Feito isso, acesso o Facebook. Posto a primeira mensagem do dia e um
poema dos mais de um milhar que compus desde a adolescência. O passo
seguinte, é a redação de crônicas (geralmente, escrevo duas por
dia), que serão enviadas aos sites e blogs da internet em que sou
cronista fixo.
A esta altura, já são 16 horas, quando fecho a edição diária do
“Literário”, com um editorial para essa revista eletrônica
diária e parto para a última etapa da minha rotina. Posto, rigorosa
e meticulosamente, cinco mensagens diárias finais no Facebook,
confiro as postagens no Twitter e, quando estou disposto (mas nem
sempre), edito os textos que serão postados no dia seguinte no
Literário. Só então, desligo o computador, na hora do jantar. Ufa!
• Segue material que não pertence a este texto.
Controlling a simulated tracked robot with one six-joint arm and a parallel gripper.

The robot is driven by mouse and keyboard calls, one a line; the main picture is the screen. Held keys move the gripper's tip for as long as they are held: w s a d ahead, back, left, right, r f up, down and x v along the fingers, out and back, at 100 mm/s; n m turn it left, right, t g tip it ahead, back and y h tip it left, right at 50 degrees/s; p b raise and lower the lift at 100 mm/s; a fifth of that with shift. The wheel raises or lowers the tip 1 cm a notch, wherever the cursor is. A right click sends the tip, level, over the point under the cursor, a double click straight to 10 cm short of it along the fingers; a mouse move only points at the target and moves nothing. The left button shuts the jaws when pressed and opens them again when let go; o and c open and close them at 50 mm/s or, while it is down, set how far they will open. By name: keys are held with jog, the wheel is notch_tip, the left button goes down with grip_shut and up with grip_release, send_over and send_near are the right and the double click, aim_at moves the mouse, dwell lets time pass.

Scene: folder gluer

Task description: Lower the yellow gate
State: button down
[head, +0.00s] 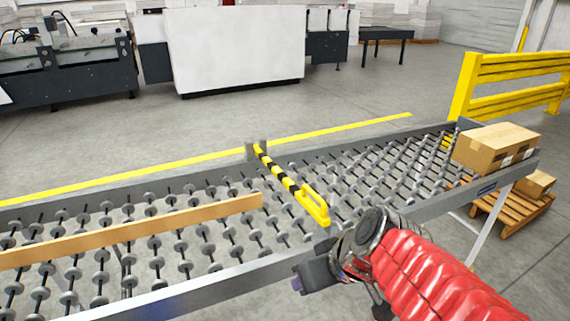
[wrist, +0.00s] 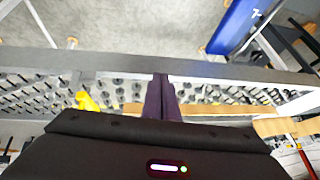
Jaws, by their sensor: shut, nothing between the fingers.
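The yellow gate (head: 284,182) is a yellow and black striped bar with a yellow loop handle (head: 313,203) at its near end. Its far end meets a grey bracket (head: 256,150) on the conveyor's far rail. The bar reaches across the wheels toward the near rail; I cannot tell how high its handle end stands. My gripper (head: 297,284) is by the near rail, below the handle in the head view and apart from it. In the wrist view its dark fingers (wrist: 161,98) are together and empty, and a yellow part of the gate (wrist: 88,102) shows left of them.
The wheel conveyor (head: 190,290) runs across the view. A long wooden strip (head: 130,230) lies along it at left. A cardboard box (head: 495,147) sits at its right end, near a yellow barrier (head: 515,68). Another box rests on a pallet (head: 512,212) beyond.

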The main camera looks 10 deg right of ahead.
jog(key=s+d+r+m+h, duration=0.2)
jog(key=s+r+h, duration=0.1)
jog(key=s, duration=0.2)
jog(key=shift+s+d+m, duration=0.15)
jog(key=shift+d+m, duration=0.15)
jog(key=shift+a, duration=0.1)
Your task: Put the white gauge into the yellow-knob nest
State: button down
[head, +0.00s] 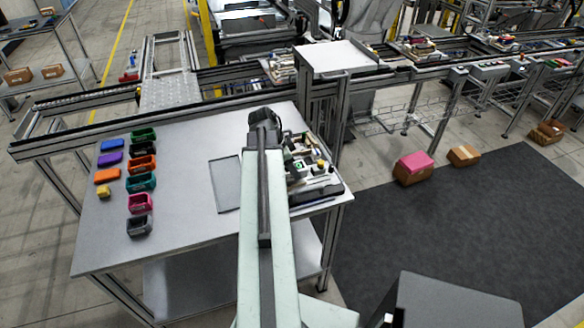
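My gripper (264,118) is at the far end of my arm, above the back right part of the grey table. It points away from the camera, and my arm hides most of it. I cannot tell whether it is open or shut, or whether it holds anything. The pallet fixture (322,196) lies on the right side of the table, just right of my arm, which covers its left part. A yellow knob (321,163) shows on it, near a green part (298,162) and small pale parts. I cannot pick out the white gauge for sure.
Left on the table (190,235) are several coloured blocks, such as a blue one (110,145), and several coloured open holders, such as a pink one (139,202). A flat grey plate (225,185) lies left of my arm. A frame post (318,105) stands behind the fixture.

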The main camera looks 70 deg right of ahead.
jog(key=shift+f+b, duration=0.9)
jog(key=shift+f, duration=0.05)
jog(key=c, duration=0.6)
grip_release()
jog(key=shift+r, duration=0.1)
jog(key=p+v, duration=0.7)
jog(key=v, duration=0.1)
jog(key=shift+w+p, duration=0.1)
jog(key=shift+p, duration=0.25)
A jornada chegou ao fim! Da obrigação, parto, de imediato, para a
satisfação.
Vem, então, o melhor momento do dia. Ou seja, aquele em que dou a
devida e plena atenção à amada esposa, com a qual sou casado há
45 anos, que me acompanha, estimula e compreende e que tem a imensa
paciência de esperar que eu cumpra, rigorosamente, sem deixar de
fora nenhum passo, a minha estafante, mas bendita rotina.
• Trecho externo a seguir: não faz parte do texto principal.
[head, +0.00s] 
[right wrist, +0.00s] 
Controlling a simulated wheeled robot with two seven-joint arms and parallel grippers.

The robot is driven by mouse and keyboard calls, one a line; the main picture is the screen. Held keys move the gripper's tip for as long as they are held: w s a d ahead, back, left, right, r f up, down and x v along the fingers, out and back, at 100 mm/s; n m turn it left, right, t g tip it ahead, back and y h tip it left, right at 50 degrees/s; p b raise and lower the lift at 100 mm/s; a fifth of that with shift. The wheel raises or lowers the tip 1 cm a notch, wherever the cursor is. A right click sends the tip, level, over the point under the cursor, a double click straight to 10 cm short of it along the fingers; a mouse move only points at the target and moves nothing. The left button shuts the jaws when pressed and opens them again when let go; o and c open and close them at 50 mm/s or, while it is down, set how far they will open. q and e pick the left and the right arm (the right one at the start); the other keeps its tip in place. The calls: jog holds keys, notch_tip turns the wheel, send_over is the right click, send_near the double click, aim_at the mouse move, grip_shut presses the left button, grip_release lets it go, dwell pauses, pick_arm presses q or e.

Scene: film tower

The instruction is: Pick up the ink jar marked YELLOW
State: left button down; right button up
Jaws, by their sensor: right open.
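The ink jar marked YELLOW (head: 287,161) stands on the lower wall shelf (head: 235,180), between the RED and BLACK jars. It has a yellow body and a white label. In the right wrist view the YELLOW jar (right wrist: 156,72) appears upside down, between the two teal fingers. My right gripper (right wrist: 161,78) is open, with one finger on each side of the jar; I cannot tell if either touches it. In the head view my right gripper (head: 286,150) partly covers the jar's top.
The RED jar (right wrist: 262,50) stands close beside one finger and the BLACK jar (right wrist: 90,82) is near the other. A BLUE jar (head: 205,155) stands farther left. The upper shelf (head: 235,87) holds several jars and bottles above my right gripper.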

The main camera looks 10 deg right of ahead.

Ah, antes que me esqueça, dedico, tão logo desligo o computador, e
antes do jantar, duas sagradas horas de leitura, de livros novos ou
de releitura dos antigos, isso todos os dias, seja qual for meu ânimo
ou o estado da minha saúde. É um prazer do qual jamais abro (e nem
abrirei) mão!
Agora sim, minha atenção integral é voltada exclusivamente para a
esposa. Cumprida a obrigação conjugal (que, claro, é pura
satisfação que nem considero dever por se tratar da coisa mais
prazerosa de todos os meus dias e da minha vida inteira), faço uma
breve oração e... durmo. De imediato, como uma pedra! E sem
necessidade de nenhum sonífero ou calmante! Afinal, ninguém é de
ferro, não é mesmo?! O meu dia é chato? Provavelmente o leitor
dirá que sim! Mas não troco essa chatice por nada deste mundo.
Bendita rotina que me organiza e me fortalece!